Arturo O’Farrill

Artist Picture

Arturo O’Farrill

piano

Arturo O’Farrill, pianist, composer, and educator, was born in Mexico and grew up in New York City. Arturo’s professional career began with the Carla Bley Band and continued as a solo performer with a wide spectrum of artists including Dizzy Gillespie, Lester Bowie, Wynton Marsalis, and Harry Belafonte.

In 2007, he founded the Afro Latin Jazz Alliance as a not-for-profit organization dedicated to the performance, education, and preservation of Afro Latin music. Learn more about ALJA here: http://www.afrolatinjazz.org

In December 2010 O'Farrill traveled with the original Chico O’Farrill Afro Cuban Jazz Orchestra to Cuba, returning his father’s musicians to his homeland. He continues to travel to Cuba regularly as an informal Cultural Ambassador, working with Cuban musicians, dancers, and students, bringing local musicians from Cuba to the US and American musicians to Cuba.

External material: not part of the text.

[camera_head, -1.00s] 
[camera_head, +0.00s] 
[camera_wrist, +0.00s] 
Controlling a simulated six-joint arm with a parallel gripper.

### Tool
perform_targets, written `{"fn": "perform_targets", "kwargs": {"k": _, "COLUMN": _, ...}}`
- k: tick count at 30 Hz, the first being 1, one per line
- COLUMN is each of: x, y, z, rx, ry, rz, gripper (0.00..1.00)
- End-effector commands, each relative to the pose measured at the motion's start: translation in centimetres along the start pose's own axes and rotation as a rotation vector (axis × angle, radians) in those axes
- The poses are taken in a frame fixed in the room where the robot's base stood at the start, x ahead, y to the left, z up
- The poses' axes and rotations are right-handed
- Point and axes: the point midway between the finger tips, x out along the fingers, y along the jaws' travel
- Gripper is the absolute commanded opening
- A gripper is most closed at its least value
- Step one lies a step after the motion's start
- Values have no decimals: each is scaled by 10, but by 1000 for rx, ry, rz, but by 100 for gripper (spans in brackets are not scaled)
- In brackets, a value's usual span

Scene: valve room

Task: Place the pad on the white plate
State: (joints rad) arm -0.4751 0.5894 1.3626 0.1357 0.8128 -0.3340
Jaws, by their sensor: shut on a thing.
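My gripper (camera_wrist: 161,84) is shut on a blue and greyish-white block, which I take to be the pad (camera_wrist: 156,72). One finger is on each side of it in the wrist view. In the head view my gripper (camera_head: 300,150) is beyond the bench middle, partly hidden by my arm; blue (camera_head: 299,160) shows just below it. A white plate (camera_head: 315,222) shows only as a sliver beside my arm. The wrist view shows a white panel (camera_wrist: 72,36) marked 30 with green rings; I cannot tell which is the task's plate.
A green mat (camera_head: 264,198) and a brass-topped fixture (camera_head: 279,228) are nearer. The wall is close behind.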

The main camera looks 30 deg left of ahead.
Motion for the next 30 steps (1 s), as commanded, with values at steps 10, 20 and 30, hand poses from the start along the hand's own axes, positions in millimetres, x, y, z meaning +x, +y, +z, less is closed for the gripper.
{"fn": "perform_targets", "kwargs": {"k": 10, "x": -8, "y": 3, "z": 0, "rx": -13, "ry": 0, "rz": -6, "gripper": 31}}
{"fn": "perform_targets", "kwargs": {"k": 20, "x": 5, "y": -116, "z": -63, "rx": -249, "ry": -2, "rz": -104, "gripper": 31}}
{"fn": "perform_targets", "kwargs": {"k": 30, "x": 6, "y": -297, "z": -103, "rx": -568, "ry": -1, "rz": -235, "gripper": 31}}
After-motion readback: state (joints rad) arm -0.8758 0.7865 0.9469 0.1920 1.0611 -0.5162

O'Farrill has performed with orchestras and bands including his own Afro Latin Jazz Orchestra and Arturo O’Farrill Sextet, as well as other Orchestras and intimate ensembles in the US, Europe, Russia, Australia, and South America.

An avid supporter of all the Arts, O'Farrill has performed with Ballet Hispanico and the Malpaso Dance Company, for whom he has written three ballets. In addition, the Alvin Ailey Dance Company is touring a ballet entitled Open Door choreographed by Ron Brown to several of O'Farrill’s compositions and recordings. Ron Brown’s own Evidence Dance Company has commissioned O'Farrill to compose New Conversations, which premiered at Jacob’s Pillow in Becket, MA.

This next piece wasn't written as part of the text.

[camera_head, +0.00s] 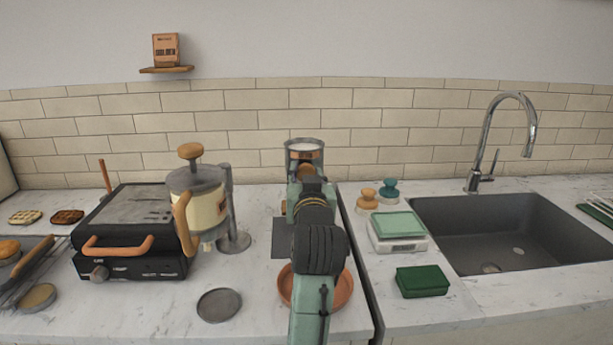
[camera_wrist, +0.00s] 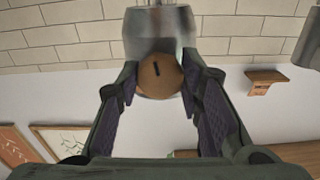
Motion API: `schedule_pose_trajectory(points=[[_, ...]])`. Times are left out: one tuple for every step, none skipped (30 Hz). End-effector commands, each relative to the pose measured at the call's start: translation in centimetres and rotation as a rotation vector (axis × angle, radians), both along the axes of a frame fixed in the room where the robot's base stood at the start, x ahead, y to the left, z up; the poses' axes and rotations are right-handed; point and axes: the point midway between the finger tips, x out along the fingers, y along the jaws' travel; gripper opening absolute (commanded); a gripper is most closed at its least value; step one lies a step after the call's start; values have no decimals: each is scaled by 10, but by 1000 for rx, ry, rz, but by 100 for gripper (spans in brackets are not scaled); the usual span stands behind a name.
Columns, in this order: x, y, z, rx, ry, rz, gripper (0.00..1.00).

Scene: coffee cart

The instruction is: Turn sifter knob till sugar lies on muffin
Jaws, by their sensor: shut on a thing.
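The sifter (camera_head: 305,150) is a metal cup with white sugar showing in its open top, held up behind my arm. Its wooden knob (camera_wrist: 160,76) is round with a short dark mark, slightly tilted, and the metal sifter body (camera_wrist: 162,32) adjoins it in the wrist view. My gripper (camera_wrist: 160,90) has its two dark fingers closed on either side of the knob; it also shows in the head view (camera_head: 312,182). A terracotta dish (camera_head: 342,290) shows on both sides of my arm. I cannot see the muffin or whether sugar lies on it; my arm hides that area.
A black grill (camera_head: 135,215) and a cream dispenser with wooden handle (camera_head: 198,205) stand to the left. A round grey disc (camera_head: 219,305) lies on the counter. To the right are a scale (camera_head: 398,240), a green sponge (camera_head: 422,282) and a sink (camera_head: 490,235).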

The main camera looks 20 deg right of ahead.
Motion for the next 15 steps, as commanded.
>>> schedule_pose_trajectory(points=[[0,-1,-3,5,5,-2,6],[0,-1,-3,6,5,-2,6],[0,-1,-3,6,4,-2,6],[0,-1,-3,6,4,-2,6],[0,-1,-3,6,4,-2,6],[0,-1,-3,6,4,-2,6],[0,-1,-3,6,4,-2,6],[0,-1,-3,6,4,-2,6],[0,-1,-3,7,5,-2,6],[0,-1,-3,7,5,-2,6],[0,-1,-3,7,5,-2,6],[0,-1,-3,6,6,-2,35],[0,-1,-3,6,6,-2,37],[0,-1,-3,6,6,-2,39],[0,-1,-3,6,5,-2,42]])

O'Farrill has received commissions from Meet the Composer, Jazz at Lincoln Center, The Philadelphia Music Project, The Apollo Theater, Symphony Space, the Bronx Museum of the Arts, the Young Peoples Chorus of New York, Columbia University, and the New York State Council on the Arts.

O'Farrill’s well-reviewed and highly praised Afro-Latin Jazz Suite from the album CUBA: The Conversation Continues (Motéma) took the 2016 Grammy Award for Best Instrumental Composition and the 2016 Latin Grammy Award for Best Latin Jazz Album. His powerful Three Revolutions from the album Familia-Tribute to Chico and Bebo was the 2018 Grammy Award (his sixth) winner for Best Instrumental Composition. O'Farrill’s current album Four Questions (ZOHO) is the first to embody all original compositions, including the title track, which features the brilliant orator Dr. Cornel West.

In 2019, O'Farrill was Artist in Residence for The Greene Space in New York City, for which he created a four-concert series including a newly commissioned composition. The series title was “Radical Acts and Musical Deviancy.”

In 2020 O'Farrill’s weekly concerts with the Afro Latin Jazz Orchestra, dubbed “Virtual Birdland,” top the list of 10 Best Quarantine Concerts in the New York Times.

O'Farrill is Professor of Global Jazz Studies and Assistant Dean for Equity, Diversity, and Inclusion at University of California, Los Angeles (UCLA), and has been honored as a Steinway Artist for many years.